Robot episode data
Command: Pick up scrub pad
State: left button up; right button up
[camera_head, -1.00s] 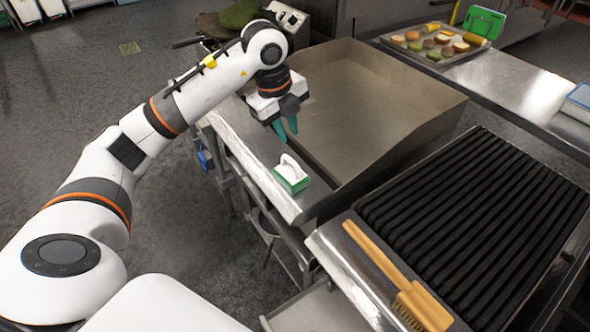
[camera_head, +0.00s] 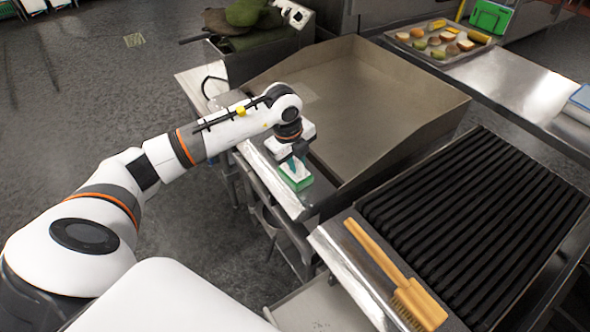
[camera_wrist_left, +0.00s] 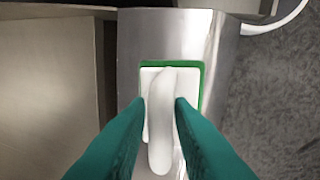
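The scrub pad (camera_head: 297,177) has a green base and a white top with a handle. It lies on the steel front ledge of the griddle. In the left wrist view the scrub pad (camera_wrist_left: 154,75) shows its white curved handle between my two teal fingers. My left gripper (camera_head: 292,163) is right at the scrub pad from above and partly hides it. In the left wrist view the left gripper (camera_wrist_left: 161,112) has its fingers apart, one on each side of the handle; whether they touch it is unclear. My right gripper is not in view.
A black grill grate (camera_head: 480,210) and a wooden brush (camera_head: 385,262) are nearer on the right. A food tray (camera_head: 440,45) is at the back right. Open floor lies left of the ledge.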

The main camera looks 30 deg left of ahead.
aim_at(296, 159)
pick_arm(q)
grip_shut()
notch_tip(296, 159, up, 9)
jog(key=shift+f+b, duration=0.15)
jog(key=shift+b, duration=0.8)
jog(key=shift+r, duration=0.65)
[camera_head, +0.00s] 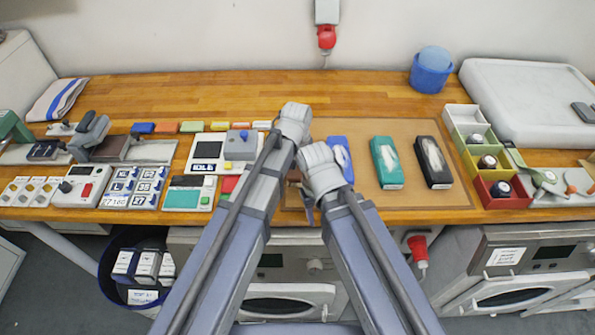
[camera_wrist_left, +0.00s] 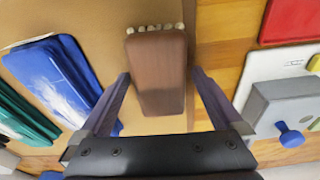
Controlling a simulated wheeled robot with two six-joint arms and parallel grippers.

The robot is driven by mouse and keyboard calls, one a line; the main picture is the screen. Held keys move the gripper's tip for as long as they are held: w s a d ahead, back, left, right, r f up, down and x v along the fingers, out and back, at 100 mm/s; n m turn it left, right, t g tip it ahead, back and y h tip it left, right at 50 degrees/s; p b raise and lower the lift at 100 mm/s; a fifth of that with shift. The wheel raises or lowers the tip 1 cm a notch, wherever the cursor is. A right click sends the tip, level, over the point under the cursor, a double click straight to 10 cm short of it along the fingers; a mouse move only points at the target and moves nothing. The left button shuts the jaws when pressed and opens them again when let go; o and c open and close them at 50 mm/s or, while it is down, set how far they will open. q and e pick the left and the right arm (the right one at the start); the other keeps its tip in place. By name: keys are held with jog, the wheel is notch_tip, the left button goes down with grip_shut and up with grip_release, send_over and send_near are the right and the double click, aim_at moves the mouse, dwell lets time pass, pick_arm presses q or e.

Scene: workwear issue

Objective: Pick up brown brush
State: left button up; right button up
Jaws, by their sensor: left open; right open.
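The brown brush (camera_wrist_left: 158,75) lies on the brown mat in the left wrist view, with a row of pale bristle tufts along its far end. My left gripper (camera_wrist_left: 160,80) is open, one finger on each side of the brush; I see gaps, so it does not hold it. In the head view my arms hide most of the brush and the left gripper's fingers. My right gripper (camera_head: 308,196) is near the mat's left part in the head view, partly hidden by its own arm, open and apparently empty.
On the mat (camera_head: 430,194) lie blue (camera_head: 340,155), teal (camera_head: 386,163) and black (camera_head: 433,162) packets. A grey box with a blue knob (camera_wrist_left: 290,134) stands beside the brush. Divided bins (camera_head: 466,118) are at right.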

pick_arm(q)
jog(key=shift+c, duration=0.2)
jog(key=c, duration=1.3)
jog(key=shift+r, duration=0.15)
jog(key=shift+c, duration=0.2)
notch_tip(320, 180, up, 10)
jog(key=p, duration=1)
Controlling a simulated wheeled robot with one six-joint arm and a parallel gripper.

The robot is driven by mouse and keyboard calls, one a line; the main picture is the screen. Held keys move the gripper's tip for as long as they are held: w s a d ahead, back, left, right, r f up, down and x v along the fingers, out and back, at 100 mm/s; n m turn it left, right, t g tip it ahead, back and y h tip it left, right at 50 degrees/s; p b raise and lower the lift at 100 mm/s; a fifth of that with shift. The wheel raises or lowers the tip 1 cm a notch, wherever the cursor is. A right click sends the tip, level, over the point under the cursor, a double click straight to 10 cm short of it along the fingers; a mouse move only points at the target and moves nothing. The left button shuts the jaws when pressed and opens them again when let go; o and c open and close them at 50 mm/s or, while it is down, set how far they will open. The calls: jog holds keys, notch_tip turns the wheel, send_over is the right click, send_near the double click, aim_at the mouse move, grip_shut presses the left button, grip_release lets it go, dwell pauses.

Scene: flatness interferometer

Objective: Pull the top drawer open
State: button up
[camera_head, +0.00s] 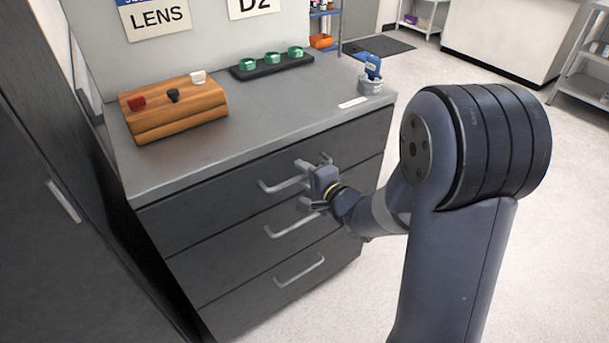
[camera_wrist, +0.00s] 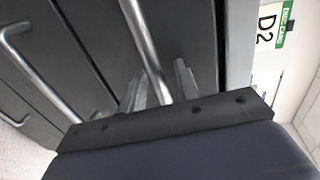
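The top drawer (camera_head: 205,203) is the uppermost of three in a dark grey cabinet, and its front looks flush with the cabinet. Its light metal bar handle (camera_head: 271,187) partly hides behind my gripper (camera_head: 305,184). In the wrist view, the handle (camera_wrist: 143,42) runs down between the two fingers of my gripper (camera_wrist: 158,88). The fingers are apart, one on each side of the bar, with visible gaps. My gripper looks open around the handle, without a clear grip on it.
The middle handle (camera_head: 280,228) lies just below my gripper, and the bottom handle (camera_head: 300,272) is lower. On the cabinet top (camera_head: 250,125) stand a wooden block (camera_head: 175,115), a black tray with green pieces (camera_head: 270,66) and a blue-topped device (camera_head: 373,75). A dark cabinet stands at left.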

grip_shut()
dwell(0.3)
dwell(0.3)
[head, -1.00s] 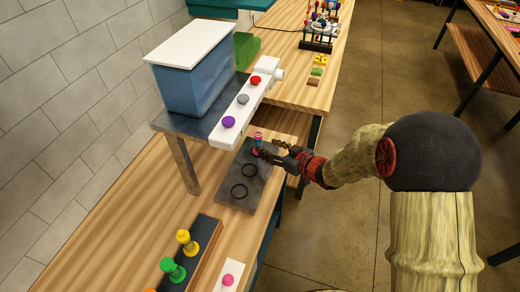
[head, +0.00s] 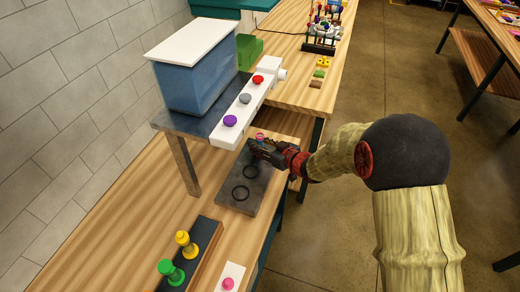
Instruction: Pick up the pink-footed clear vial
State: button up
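The pink-footed clear vial stands at the far end of the dark grey plate (head: 232,192), under the front of the raised shelf. Only a small pink ring at its top (head: 260,136) shows above my gripper. The rest of the vial, with its foot, is hidden behind the gripper. My gripper (head: 258,147) reaches in from the right, low over the plate and right at the vial. Its dark fingers overlap in this view, so I cannot tell whether they are apart or closed on the vial.
Two black rings lie on the plate's nearer part. The shelf holds a blue tank (head: 198,75) and a white bar (head: 236,120) with purple, grey and red knobs, close above the gripper. A dark rack (head: 190,258) with yellow and green pegs stands in front.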

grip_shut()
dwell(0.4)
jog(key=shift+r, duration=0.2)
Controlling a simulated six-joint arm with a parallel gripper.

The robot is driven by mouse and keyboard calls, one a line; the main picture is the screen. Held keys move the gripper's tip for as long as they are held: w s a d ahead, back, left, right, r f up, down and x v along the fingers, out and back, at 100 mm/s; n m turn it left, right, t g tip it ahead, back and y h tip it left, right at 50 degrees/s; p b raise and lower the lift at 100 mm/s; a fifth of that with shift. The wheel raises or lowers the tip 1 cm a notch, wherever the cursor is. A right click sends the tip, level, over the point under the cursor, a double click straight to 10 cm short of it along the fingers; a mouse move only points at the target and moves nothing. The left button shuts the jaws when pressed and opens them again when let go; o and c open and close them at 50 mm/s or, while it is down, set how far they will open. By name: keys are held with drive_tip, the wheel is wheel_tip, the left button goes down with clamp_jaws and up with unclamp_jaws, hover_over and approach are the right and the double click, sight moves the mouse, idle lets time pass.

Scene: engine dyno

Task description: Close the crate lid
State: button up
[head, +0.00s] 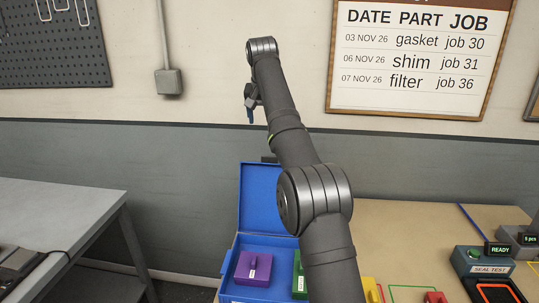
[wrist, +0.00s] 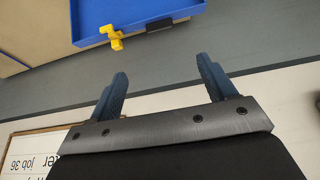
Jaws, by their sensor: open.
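The blue crate (head: 229,268) stands at the lower middle of the head view, partly hidden by my arm. Its blue lid (head: 258,195) is open and stands up at the back of the crate. The wrist view shows a blue panel (wrist: 90,22), apparently the lid, with a yellow fitting (wrist: 112,38) and a dark piece (wrist: 158,25) at its edge. My gripper (head: 250,116) is raised near the wall, above the lid and apart from it. In the wrist view its two fingers (wrist: 162,70) are spread with nothing between them.
A purple block (head: 253,268) and a green block (head: 299,278) sit in the crate. The tan bench (head: 400,230) extends right, with a seal test box (head: 483,262) on it. A grey table (head: 50,215) stands left. The wall carries a job board (head: 415,60).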

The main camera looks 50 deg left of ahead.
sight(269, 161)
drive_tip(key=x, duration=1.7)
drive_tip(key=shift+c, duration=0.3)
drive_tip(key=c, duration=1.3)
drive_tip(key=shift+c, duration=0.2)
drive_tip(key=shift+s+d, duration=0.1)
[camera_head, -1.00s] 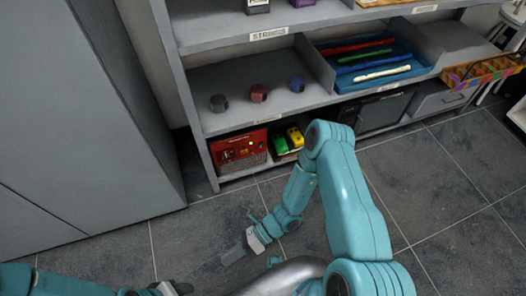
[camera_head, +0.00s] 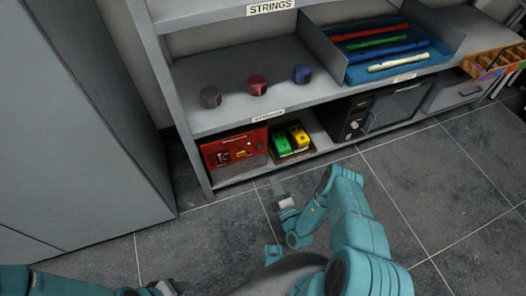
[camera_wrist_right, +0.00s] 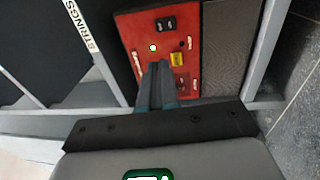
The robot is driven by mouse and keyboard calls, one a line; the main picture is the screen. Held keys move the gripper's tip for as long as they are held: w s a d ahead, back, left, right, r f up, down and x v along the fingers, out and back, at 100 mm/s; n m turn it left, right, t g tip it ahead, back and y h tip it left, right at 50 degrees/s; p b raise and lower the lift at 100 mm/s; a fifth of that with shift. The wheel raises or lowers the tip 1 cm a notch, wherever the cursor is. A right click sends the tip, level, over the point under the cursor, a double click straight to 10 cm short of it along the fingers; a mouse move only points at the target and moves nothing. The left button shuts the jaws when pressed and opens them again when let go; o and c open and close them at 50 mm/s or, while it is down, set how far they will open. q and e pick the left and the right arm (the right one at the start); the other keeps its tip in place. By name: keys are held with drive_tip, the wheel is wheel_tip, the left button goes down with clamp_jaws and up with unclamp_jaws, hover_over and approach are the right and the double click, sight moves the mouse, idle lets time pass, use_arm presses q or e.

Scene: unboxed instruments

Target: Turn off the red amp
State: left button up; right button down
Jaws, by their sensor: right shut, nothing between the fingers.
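The red amp (camera_head: 235,152) stands on the bottom shelf at the left end, with a red control panel and a grey grille. In the right wrist view its red panel (camera_wrist_right: 140,27) shows close up, with a black switch (camera_wrist_right: 166,24), a glowing yellowish light (camera_wrist_right: 153,47) and a yellow label (camera_wrist_right: 177,59). My right gripper (camera_head: 278,187) is shut and empty, in front of the shelf and pointing toward it. In the wrist view its fingertips (camera_wrist_right: 160,68) overlap the panel; I cannot tell whether they touch. My left gripper (camera_head: 168,288) is partly in view at the bottom edge.
Green and yellow pedals (camera_head: 290,139) sit right of the amp, then a black unit (camera_head: 352,118). The shelf above (camera_head: 215,118) holds three small knob-like items and a blue tray (camera_head: 430,59) of flutes. A grey cabinet (camera_head: 80,120) stands left. The floor in front is clear.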

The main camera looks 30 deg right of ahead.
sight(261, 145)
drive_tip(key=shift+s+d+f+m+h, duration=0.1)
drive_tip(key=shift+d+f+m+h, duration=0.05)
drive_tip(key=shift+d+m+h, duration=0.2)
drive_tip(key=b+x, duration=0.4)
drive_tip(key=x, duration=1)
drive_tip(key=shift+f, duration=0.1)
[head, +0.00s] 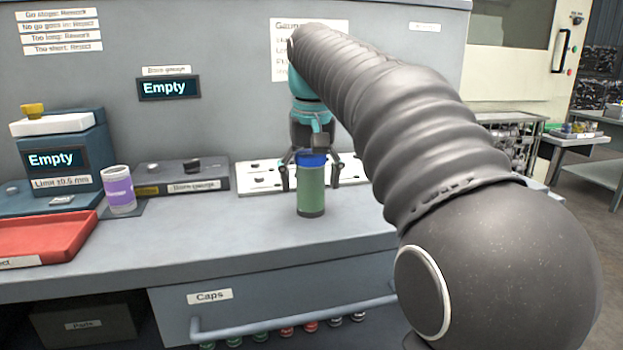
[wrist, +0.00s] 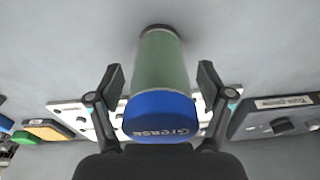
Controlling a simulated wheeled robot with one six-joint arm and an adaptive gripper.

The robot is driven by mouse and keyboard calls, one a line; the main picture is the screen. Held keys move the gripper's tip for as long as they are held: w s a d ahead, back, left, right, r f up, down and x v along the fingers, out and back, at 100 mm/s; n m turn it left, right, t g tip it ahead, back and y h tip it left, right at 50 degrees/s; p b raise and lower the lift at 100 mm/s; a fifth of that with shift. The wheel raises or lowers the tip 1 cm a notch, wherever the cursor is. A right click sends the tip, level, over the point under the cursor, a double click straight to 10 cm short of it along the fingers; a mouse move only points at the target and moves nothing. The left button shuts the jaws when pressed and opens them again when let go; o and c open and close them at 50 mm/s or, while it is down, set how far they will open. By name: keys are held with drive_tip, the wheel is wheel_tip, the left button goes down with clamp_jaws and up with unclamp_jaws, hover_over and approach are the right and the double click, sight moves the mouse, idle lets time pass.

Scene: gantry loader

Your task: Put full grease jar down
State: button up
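The full grease jar (head: 311,190) is a green cylinder with a blue cap and dark base. In the head view it stands upright on the grey bench top (head: 255,222), in front of a white plate. In the wrist view the jar (wrist: 160,70) shows its blue cap, lettered "Grease", nearest the camera. My gripper (head: 311,180) is above it, pointing down, with one finger on each side of the cap and upper body. Narrow gaps show between both fingers and the jar in the wrist view (wrist: 161,82), so it is open around the jar.
A white plate with holes (head: 262,178) lies behind the jar. To the left are a bore gauge box (head: 190,178), a purple-banded container (head: 118,190), a blue gauge station (head: 60,150) and a red tray (head: 45,238). The bench front is clear around the jar.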

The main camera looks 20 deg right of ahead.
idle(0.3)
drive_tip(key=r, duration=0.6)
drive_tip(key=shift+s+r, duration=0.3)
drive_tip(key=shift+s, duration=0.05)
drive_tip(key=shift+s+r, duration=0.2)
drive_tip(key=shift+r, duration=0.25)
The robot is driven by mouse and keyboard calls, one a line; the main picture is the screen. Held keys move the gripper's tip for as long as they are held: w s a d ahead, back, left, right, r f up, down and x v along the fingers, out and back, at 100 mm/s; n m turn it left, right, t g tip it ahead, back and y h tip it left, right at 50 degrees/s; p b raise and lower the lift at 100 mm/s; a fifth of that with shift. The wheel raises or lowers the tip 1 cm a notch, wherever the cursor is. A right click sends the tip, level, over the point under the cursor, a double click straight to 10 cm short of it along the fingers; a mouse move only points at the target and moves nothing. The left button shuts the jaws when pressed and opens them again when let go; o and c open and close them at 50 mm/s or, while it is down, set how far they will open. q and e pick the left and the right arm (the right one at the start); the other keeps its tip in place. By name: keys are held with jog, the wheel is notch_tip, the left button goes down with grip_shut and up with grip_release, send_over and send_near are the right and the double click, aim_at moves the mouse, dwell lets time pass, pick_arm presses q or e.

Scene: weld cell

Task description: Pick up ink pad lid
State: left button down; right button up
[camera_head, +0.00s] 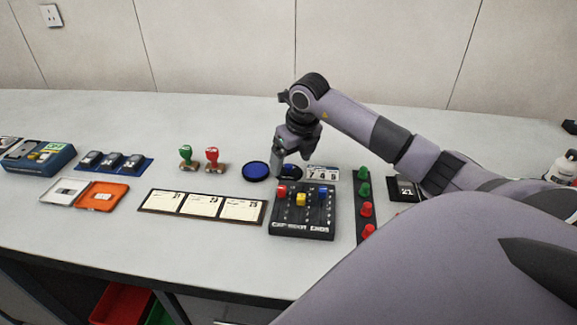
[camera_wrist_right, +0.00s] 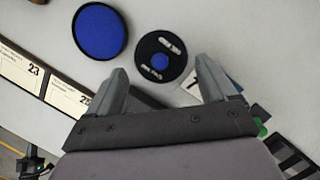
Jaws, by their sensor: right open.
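The ink pad lid (camera_head: 291,172) appears to be the round black disc with a blue centre and white markings; it lies flat on the bench. In the right wrist view the lid (camera_wrist_right: 151,67) shows whole, just ahead of the fingertips. The round blue ink pad (camera_head: 255,171) lies beside it on the left, also seen in the right wrist view (camera_wrist_right: 99,32). My right gripper (camera_head: 291,159) points down at the lid, open and empty, and partly hides it in the head view. Its fingers (camera_wrist_right: 163,72) are spread wide. My left gripper is not in view.
A black board with coloured pegs (camera_head: 303,228) stands close in front of the lid. A white card (camera_head: 323,173) lies just right of it. Two stamps (camera_head: 212,160) stand left of the ink pad. A strip of cards (camera_head: 200,206) lies front left. The bench behind is clear.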

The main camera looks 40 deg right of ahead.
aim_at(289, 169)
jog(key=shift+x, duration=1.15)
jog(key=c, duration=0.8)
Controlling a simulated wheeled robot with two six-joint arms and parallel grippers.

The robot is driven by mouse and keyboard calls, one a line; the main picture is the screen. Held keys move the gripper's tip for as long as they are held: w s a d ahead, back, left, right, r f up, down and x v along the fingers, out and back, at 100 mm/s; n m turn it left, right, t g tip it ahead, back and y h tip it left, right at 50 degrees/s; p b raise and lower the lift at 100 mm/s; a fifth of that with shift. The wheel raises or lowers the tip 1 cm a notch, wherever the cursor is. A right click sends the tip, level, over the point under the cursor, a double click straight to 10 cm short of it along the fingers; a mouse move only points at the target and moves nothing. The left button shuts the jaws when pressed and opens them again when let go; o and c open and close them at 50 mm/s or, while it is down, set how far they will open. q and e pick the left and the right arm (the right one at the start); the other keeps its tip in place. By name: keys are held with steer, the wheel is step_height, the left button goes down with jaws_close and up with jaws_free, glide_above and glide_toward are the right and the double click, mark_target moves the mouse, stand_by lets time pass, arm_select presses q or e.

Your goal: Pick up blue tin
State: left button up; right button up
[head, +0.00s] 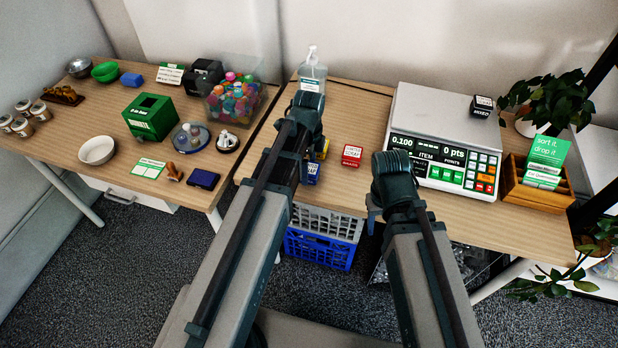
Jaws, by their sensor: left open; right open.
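A small blue tin (312,174) with a pale label stands near the front edge of the right table, just right of my left arm, which partly covers it. My left gripper (308,112) is above and behind the blue tin in the picture. Its jaws are mostly hidden by its own wrist, and nothing shows held in them. My right gripper (373,216) is open in front of the table's front edge, right of the blue tin and apart from it.
A yellow item (323,153) sits close behind the blue tin, partly covered. A red tin (351,156) stands to the right, then a scale (440,115) and a wooden card holder (537,195). A dispenser bottle (313,72) is behind. A blue crate (318,249) is below the table.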

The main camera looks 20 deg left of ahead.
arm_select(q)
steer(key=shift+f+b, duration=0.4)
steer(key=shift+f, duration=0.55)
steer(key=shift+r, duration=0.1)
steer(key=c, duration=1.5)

■ Problem details
Check each line of the listing above for the string "Objective", then report only how many lines have it.

■ Solved exercise
2